DATA EXCERPT:
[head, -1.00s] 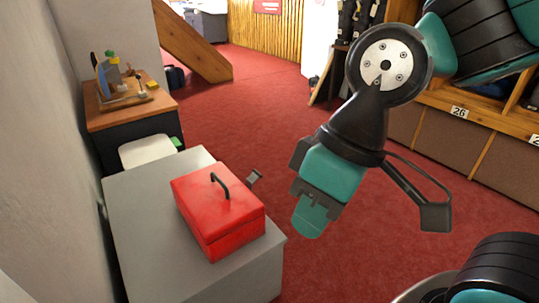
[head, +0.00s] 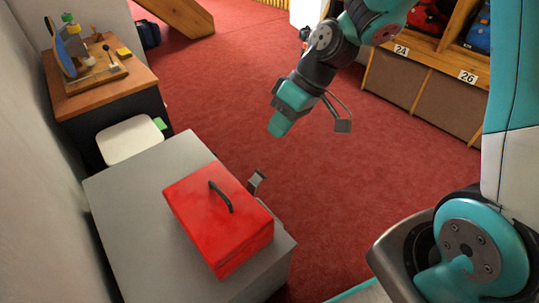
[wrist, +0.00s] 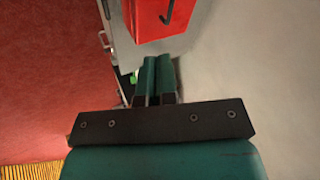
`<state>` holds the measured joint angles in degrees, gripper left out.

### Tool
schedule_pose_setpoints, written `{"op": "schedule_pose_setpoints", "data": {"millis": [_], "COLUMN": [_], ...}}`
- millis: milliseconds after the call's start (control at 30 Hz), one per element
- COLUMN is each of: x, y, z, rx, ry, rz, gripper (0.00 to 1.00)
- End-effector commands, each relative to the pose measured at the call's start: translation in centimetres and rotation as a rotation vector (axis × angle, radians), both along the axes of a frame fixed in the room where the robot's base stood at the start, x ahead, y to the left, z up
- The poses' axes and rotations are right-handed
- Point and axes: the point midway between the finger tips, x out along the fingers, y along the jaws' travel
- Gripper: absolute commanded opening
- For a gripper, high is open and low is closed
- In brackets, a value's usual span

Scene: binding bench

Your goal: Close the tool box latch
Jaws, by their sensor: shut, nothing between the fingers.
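The red tool box (head: 222,222) with a black carrying handle (head: 220,196) sits on the grey bench, its lid down. A small grey metal latch piece (head: 257,181) sticks out past its far right side; whether it joins the box is too small to tell. My gripper (head: 278,127) is shut and empty, in the air over the red floor beyond the box, apart from box and latch. The wrist view shows the closed fingers (wrist: 157,66), part of the box (wrist: 150,18) ahead, and a grey metal piece (wrist: 104,40) left of it.
The grey bench top (head: 140,215) is clear left of the box. A white seat (head: 130,141) and a wooden table (head: 100,88) with tools stand behind it, along the wall. Numbered shelves (head: 430,65) stand at the right. Open red carpet (head: 370,150) lies between.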

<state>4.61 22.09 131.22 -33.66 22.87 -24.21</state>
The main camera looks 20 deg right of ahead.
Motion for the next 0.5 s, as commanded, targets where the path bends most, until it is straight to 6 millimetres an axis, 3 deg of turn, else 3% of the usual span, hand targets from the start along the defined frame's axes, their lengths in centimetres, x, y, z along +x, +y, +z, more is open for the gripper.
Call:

SET PROBLEM: Give back, exactly as written, each line from the one that contains "- Point and" through the one that contains "<state>4.61 22.09 131.22".

EXERCISE RESULT:
- Point and axes: the point midway between the finger tips, x out along the fingers, y along the jaws' travel
- Gripper: absolute commanded opening
- For a gripper, high is open and low is closed
- In brackets, a value's usual span

Scene: binding bench

Your goal: Close the tool box latch
Jaws, by their sensor: shut, nothing between the fingers.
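The red tool box (head: 222,222) with a black carrying handle (head: 220,196) sits on the grey bench, its lid down. A small grey metal latch piece (head: 257,181) sticks out past its far right side; whether it joins the box is too small to tell. My gripper (head: 278,127) is shut and empty, in the air over the red floor beyond the box, apart from box and latch. The wrist view shows the closed fingers (wrist: 157,66), part of the box (wrist: 150,18) ahead, and a grey metal piece (wrist: 104,40) left of it.
The grey bench top (head: 140,215) is clear left of the box. A white seat (head: 130,141) and a wooden table (head: 100,88) with tools stand behind it, along the wall. Numbered shelves (head: 430,65) stand at the right. Open red carpet (head: 370,150) lies between.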

<state>4.61 22.09 131.22 -33.66 22.87 -24.21</state>

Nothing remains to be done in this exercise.